3 Saville Row
Saville Row remains the location of London's elite tailors and the financial barons of London. And so it has been for generations, including on January 30, 1969 when The Beatles upset the quiet reserve of umbrella-carrying English gentlemen by suddenly appearing on the roof of 3 Saville Row for an impromptu lunch-time concert. Today it is the head offices of the Building Societies Association. But 43 years ago, it housed the offices of The Beatles company, the Apple Corporation.
The Beatles were in the midst of filming a documentary capturing them in the act of making a new album. The finale of the film was supposed to be a concert, their first in three years.
After some initial talk about playing in the Tunisian desert, the idea then shifted to Hamburg where they'd be booked into a club under the name Ricky and the Red Streaks. The word would go out that this was THE hot new band out of England, the new Beatles. Once the place was packed and the doors closed, out would stride the actual Beatles.
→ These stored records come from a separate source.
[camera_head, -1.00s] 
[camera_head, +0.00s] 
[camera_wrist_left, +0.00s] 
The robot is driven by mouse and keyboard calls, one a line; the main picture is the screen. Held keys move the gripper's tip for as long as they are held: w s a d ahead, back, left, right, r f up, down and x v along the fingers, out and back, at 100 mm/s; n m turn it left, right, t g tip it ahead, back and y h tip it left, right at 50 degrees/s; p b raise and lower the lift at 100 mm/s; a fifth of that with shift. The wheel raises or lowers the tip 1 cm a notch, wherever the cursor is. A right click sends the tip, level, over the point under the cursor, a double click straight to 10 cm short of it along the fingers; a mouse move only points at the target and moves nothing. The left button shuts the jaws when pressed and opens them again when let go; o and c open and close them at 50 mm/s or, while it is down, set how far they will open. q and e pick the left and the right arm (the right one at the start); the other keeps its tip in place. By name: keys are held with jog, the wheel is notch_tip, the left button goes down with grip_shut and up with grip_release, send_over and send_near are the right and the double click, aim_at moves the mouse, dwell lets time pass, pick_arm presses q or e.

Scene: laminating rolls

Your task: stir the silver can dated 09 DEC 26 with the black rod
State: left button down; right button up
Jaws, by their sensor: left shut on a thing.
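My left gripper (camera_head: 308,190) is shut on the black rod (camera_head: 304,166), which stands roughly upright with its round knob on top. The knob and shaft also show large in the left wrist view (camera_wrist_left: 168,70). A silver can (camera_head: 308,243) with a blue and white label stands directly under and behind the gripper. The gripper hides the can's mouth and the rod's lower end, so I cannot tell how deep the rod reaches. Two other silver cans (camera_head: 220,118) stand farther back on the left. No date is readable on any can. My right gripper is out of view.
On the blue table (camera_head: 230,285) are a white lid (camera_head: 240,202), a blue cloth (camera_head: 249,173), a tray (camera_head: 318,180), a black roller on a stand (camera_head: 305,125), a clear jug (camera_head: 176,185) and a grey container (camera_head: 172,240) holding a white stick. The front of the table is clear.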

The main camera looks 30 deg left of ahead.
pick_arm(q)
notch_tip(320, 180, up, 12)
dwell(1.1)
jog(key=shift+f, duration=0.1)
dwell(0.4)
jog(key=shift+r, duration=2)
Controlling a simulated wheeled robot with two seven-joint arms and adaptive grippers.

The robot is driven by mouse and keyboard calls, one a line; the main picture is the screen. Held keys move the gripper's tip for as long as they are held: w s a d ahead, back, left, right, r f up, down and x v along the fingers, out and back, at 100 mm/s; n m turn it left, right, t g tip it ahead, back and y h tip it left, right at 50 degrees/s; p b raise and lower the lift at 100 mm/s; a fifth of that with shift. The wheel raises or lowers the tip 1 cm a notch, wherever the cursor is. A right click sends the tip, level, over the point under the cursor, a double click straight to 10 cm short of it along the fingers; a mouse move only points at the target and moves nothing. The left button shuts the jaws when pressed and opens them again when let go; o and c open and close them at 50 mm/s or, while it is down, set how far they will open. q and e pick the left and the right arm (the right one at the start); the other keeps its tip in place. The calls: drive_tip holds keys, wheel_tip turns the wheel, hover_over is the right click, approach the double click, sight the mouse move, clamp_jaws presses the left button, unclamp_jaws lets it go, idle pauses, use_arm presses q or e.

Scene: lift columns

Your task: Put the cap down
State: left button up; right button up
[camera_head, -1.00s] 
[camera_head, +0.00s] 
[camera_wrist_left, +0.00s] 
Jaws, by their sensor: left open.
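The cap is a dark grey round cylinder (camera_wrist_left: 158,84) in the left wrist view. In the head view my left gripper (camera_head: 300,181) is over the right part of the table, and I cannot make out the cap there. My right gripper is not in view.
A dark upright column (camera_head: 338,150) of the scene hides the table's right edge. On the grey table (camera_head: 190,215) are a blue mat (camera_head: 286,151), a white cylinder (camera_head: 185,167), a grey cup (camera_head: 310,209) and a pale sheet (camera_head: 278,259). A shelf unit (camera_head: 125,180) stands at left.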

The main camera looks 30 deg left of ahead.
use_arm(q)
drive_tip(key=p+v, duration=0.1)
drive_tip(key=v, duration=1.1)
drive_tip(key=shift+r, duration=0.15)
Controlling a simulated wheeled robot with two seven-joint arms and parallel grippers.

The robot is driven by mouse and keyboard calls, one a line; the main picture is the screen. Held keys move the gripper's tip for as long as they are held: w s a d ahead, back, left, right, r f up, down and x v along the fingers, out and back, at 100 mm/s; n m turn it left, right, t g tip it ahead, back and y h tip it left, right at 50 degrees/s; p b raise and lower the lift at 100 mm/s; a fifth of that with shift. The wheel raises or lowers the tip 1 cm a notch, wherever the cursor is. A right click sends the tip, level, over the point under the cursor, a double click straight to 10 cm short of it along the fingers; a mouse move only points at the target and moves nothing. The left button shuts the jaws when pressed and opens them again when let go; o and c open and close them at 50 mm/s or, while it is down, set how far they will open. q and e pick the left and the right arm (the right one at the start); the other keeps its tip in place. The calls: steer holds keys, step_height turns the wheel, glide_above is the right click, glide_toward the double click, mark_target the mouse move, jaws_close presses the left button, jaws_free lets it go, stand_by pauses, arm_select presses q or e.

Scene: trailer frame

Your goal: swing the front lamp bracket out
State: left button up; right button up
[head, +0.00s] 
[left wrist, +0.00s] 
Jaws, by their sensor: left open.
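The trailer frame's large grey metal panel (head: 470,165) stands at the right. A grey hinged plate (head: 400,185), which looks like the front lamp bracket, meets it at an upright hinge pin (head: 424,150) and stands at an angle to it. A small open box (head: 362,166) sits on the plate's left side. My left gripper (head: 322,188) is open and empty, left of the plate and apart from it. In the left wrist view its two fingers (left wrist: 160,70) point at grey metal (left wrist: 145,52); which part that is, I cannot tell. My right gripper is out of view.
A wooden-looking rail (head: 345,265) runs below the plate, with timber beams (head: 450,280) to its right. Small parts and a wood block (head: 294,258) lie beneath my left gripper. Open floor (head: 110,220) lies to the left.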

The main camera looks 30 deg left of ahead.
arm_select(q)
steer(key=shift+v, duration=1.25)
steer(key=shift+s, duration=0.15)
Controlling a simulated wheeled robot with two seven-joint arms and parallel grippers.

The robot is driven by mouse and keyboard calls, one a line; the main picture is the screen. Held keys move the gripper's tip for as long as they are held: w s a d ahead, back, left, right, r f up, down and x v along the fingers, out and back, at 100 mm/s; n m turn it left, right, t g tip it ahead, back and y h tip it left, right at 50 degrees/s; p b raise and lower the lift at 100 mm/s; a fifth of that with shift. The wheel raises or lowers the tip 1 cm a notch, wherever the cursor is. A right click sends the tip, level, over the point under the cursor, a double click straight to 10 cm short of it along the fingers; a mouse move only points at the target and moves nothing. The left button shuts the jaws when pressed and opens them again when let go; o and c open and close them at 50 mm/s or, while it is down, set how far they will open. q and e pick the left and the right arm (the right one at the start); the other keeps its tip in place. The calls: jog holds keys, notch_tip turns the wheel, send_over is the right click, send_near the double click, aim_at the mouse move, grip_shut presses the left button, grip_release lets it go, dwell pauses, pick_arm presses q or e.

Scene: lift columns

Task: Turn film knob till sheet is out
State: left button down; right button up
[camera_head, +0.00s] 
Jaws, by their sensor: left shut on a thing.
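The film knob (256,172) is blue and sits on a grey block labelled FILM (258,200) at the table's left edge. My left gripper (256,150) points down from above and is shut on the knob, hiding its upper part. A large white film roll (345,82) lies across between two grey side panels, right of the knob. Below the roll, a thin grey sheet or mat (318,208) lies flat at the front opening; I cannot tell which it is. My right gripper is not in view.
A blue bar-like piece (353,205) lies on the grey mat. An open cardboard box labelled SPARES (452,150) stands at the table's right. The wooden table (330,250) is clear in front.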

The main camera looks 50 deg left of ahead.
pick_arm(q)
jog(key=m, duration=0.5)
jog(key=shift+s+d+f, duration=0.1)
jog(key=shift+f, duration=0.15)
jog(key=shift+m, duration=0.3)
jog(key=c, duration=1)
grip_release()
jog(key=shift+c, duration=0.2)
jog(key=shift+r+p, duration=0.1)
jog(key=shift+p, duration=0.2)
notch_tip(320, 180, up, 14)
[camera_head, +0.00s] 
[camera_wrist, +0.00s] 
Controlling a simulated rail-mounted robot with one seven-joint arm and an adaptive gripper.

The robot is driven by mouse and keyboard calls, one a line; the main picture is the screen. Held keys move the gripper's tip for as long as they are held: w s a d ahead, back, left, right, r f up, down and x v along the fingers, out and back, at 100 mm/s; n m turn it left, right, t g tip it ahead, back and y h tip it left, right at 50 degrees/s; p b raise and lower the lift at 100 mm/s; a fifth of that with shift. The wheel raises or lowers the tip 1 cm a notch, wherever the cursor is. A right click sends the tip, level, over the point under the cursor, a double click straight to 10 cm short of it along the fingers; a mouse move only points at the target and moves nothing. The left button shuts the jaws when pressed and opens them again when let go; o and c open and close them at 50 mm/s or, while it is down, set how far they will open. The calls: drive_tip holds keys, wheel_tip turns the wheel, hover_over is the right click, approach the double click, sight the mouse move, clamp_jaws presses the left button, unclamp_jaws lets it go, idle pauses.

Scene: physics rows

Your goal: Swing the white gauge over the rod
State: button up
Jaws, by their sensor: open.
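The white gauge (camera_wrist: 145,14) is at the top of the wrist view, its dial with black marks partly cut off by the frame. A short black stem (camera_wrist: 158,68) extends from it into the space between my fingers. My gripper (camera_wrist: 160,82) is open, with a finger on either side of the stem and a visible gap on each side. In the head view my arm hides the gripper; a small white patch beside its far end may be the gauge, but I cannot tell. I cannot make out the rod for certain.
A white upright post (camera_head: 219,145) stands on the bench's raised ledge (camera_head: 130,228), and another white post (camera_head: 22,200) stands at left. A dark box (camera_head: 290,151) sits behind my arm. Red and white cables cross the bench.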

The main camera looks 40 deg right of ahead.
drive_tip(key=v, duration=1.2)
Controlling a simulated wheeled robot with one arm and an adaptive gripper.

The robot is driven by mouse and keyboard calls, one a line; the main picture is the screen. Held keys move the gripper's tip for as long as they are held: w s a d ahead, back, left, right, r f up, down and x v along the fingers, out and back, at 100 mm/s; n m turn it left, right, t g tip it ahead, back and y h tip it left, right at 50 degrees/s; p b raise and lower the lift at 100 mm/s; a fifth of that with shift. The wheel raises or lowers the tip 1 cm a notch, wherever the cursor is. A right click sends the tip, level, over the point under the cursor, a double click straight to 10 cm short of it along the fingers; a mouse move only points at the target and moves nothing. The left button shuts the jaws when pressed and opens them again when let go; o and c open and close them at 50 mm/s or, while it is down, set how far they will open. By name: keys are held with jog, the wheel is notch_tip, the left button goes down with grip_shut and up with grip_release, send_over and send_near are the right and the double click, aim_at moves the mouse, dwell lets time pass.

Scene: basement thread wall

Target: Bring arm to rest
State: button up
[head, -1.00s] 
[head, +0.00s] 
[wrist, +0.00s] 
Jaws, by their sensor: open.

In the end, however, they decide to simply walk up the stairs, to the roof of their Apple offices, for an impromptu free lunch-time concert.
The view of the rooftop from the street
Looking back, that seems like an incredible treat for passers-by, but on posh Saville Row in 1969, they were seen as merely a loud annoyance to the street's exclusive shops. The Royal Bank of Scotland, across the street, called the police who, 40 minutes into what would be the world's greatest band's very last concert, put a stop to it.